§ **Material**
---*---

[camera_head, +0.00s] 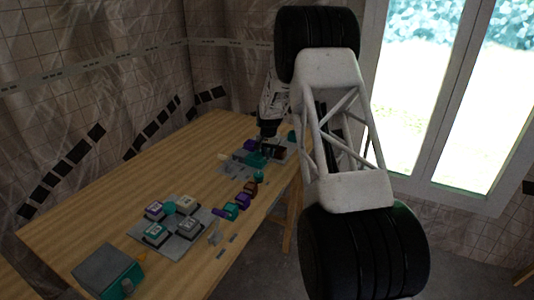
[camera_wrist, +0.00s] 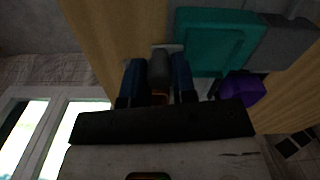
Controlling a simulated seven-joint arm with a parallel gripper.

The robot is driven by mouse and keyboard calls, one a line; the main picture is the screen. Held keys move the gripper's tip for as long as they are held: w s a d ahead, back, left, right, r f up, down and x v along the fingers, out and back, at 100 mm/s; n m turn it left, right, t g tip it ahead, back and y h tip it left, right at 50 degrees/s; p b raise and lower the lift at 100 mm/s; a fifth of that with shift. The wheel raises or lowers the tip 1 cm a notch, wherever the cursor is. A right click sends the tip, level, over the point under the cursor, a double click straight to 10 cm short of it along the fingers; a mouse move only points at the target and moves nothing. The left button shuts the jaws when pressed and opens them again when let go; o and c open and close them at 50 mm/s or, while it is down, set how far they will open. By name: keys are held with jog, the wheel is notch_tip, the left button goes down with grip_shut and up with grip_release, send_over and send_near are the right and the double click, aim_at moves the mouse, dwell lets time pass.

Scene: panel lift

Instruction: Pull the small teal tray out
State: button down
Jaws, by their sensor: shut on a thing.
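The small teal tray (camera_wrist: 212,40) is in the upper middle of the wrist view, with a grey housing (camera_wrist: 285,45) to its right. A grey knob-like grip (camera_wrist: 159,68) is on the tray's left side. My gripper (camera_wrist: 158,85) is shut on this grip, with one dark blue finger on each side. The fingers hide part of the grip and where it joins the tray. In the head view, my gripper (camera_head: 267,145) is low over the far right part of the table, beside teal parts (camera_head: 257,161) too small to tell apart.
A purple block (camera_wrist: 240,88) is close to the tray. On the wooden table (camera_head: 110,190) stand a grey panel with several buttons (camera_head: 168,228), a row of coloured blocks (camera_head: 236,206) and a grey box with a teal front (camera_head: 108,270). The table's left part is bare.

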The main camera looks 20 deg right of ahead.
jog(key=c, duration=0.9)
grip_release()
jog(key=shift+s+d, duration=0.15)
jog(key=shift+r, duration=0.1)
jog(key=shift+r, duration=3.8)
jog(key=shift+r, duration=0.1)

---*---

Starting at the top of the listing above, reproduce each line up to and including the one with "Controlling a simulated"; omit the pictures.

§ **Answer for this exercise**
[camera_head, +0.00s] 
[camera_wrist, +0.00s] 
Controlling a simulated seven-joint arm with a parallel gripper.

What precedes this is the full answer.